> Task goal
Every line with the string "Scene" should be gathered.

> Task material

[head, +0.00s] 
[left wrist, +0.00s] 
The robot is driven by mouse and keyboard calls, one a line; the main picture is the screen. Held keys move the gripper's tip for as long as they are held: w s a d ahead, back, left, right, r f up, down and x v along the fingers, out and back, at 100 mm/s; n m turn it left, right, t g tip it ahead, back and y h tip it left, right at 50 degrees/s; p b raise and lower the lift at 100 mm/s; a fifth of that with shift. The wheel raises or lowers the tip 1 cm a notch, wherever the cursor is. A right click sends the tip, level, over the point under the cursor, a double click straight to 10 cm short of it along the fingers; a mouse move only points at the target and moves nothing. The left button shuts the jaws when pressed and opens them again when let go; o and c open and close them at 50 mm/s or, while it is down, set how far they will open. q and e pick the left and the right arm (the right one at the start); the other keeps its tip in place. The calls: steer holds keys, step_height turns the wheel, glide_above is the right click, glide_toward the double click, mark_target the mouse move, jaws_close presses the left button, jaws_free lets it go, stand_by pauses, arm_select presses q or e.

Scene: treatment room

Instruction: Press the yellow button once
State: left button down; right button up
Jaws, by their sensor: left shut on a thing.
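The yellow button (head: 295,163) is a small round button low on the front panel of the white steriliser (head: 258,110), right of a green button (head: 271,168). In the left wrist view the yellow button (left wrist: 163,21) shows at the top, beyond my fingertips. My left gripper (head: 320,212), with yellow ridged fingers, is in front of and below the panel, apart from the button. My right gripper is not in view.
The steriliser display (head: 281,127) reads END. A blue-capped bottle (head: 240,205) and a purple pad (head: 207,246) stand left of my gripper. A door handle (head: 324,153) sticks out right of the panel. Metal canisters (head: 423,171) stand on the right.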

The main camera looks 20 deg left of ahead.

--

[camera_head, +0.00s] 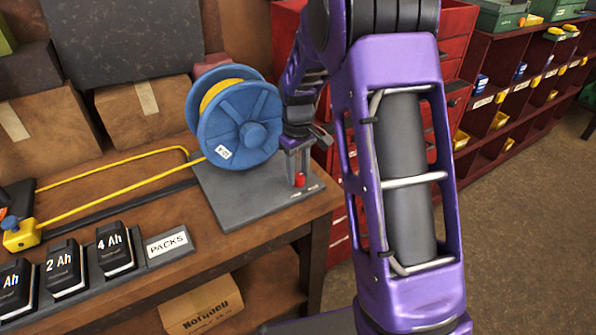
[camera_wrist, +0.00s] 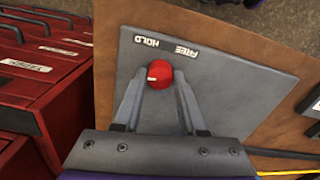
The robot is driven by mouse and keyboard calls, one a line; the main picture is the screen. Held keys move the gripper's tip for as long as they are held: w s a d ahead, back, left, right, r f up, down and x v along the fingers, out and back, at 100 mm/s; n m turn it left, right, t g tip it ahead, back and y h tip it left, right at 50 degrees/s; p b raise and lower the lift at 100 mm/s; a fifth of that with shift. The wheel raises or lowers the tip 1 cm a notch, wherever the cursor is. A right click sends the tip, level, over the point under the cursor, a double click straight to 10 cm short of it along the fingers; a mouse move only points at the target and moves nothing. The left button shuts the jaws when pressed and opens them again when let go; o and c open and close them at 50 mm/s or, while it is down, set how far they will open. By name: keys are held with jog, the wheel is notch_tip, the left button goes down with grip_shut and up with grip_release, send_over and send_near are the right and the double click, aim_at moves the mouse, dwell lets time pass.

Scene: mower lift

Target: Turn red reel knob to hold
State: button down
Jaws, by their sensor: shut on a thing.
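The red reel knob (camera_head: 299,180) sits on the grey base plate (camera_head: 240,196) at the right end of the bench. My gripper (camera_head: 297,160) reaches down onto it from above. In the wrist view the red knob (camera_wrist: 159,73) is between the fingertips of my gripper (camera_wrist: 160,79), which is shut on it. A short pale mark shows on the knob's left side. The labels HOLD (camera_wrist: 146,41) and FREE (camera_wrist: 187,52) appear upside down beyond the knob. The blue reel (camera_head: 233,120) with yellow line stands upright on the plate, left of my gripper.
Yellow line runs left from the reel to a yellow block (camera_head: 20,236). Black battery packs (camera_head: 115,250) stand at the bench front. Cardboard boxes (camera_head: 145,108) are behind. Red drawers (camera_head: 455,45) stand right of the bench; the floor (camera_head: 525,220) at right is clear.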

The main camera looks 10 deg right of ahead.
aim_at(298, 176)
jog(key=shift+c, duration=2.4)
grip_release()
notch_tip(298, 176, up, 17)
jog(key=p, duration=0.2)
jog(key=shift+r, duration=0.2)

...

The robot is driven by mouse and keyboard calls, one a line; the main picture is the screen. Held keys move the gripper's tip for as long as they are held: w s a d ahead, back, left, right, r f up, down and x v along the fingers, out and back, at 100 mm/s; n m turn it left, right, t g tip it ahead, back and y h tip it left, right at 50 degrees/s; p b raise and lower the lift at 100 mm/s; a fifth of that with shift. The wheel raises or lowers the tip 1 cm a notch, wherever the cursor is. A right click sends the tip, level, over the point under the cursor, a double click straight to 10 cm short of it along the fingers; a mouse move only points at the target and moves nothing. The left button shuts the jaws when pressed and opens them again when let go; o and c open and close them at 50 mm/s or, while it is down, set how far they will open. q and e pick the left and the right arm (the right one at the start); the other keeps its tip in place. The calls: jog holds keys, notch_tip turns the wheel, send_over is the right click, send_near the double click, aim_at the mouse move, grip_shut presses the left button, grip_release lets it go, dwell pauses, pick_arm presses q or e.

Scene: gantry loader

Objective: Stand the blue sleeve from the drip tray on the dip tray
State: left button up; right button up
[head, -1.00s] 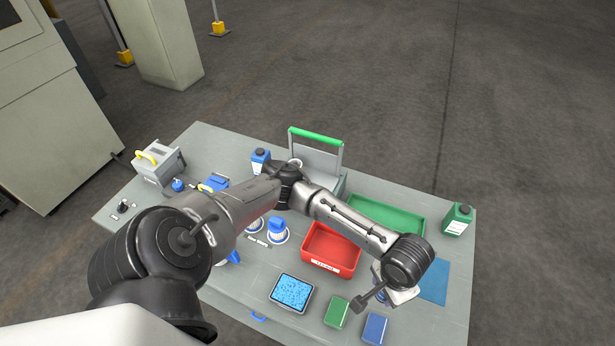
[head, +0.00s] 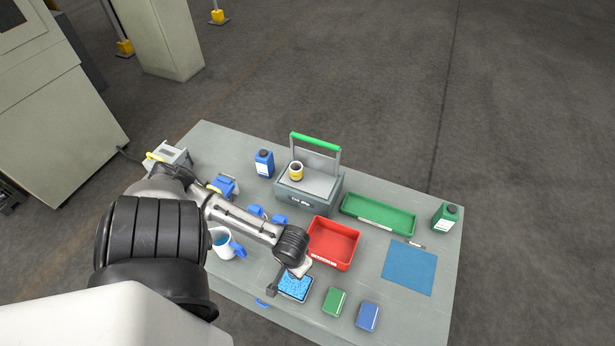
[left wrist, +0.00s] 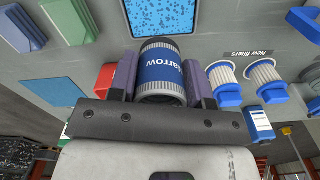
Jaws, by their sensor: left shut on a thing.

> Solution to the problem
Scene: treatment room
Scene: mower lift
Scene: gantry loader

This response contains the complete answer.